To be selfless means that you don't concern yourself with what you want to do (or "your own interests," as the Bible puts it), but consider, instead, what would be best for those around you. This may have meant, for me, going to activities with my girls that overlapped with the activity that I would most have enjoyed. Or, maybe it meant that I needed to give someone else the last dessert on the dessert bar and settle for something less exciting. And, the biggest challenge for me: instead of talking only about myself and always guiding the conversation into a direction that I wanted to go into, I've discovered that sometimes selflessness means asking genuine questions about my conversation partner, listening to their answers, and letting them say more than I do. It's not all about me.

If that were all I had to learn, though, the lesson would have been easy. But it wasn't; the best is yet to come! Selflessness is not only in our actions, but in our motivations as well. If I go to an activity for the sake of my girls in order to show off my deep spirituality or to brag about how I'd far rather be somewhere else--well, what's the point of that? To show off, of course, so that people will notice me and my "selfless" action. The focus, in other words, becomes myself again. If I surrender the dessert I really wanted so that some handsome, godly guy will notice and think that I'm a selfless, godly girl, then I've ruined the effect and brought the focus to myself again and taken it away from God, and my earthly reward (the attention I've received for it) is the only reward I can expect for it. Do we get the picture? We can even make our "selfless" activities selfish if we're doing them for our own benefit or praise. Remember 1 Corinthians 10:31?

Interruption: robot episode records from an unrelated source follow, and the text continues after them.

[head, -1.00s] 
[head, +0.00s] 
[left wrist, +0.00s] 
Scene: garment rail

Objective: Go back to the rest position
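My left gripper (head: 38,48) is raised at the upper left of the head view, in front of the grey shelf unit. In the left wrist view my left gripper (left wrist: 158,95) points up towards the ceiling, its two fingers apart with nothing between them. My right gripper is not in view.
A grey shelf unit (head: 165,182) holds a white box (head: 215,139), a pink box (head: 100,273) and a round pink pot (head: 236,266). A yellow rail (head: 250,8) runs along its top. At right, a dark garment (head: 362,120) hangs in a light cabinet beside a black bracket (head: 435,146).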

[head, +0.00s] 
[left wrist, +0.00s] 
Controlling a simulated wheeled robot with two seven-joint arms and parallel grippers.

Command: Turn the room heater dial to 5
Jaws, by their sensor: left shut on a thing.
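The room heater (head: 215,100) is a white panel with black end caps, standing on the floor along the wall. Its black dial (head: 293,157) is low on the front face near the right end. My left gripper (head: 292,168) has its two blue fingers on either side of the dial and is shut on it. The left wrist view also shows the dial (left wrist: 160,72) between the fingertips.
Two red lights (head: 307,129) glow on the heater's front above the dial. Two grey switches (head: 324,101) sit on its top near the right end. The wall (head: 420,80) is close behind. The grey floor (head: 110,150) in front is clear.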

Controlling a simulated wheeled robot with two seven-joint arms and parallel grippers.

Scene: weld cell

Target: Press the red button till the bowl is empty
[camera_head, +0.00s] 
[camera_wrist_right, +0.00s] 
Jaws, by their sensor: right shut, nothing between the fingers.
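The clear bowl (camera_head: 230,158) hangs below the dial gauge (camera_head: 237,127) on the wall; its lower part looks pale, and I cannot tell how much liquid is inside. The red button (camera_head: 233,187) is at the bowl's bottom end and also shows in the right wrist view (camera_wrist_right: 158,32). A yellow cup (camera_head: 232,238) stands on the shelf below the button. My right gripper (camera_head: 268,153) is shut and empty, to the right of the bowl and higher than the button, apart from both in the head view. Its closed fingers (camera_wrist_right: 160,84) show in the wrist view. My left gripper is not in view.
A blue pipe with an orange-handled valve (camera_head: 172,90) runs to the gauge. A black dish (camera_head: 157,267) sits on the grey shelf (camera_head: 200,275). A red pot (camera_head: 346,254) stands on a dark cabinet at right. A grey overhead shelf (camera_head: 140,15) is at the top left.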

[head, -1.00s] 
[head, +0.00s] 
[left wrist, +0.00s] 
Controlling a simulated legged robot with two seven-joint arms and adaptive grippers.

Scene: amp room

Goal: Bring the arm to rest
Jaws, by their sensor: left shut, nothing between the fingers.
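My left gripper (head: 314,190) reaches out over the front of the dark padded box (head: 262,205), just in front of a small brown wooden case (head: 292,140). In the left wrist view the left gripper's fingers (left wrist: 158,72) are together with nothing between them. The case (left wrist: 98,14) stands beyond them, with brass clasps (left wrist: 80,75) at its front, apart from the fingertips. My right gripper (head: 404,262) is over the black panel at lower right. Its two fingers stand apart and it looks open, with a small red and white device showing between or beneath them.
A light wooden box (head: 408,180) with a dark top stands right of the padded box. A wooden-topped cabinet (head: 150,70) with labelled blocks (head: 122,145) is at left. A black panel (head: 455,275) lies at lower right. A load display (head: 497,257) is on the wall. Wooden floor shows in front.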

Finally, you may wonder why we would ever want to be selfless anyway, if not so that others will notice. There are a few answers:

1. When we became Christians, we were made completely new so that the old way of looking at things (i.e. "It's all about me") was transformed by Christ

2. As Christians, we're not living for ourselves, but for the glory of God (as 1 Corinthians 10:31 reminds us)

3. Jesus gave the ultimate example of selflessness when He surrendered His very life so that we could live through Him.

Remember that it's not about us and what we can do, because we are nothing without Christ; it's all about God, and only He deserves praise, honor, or glory. Don't try to take what is rightfully His.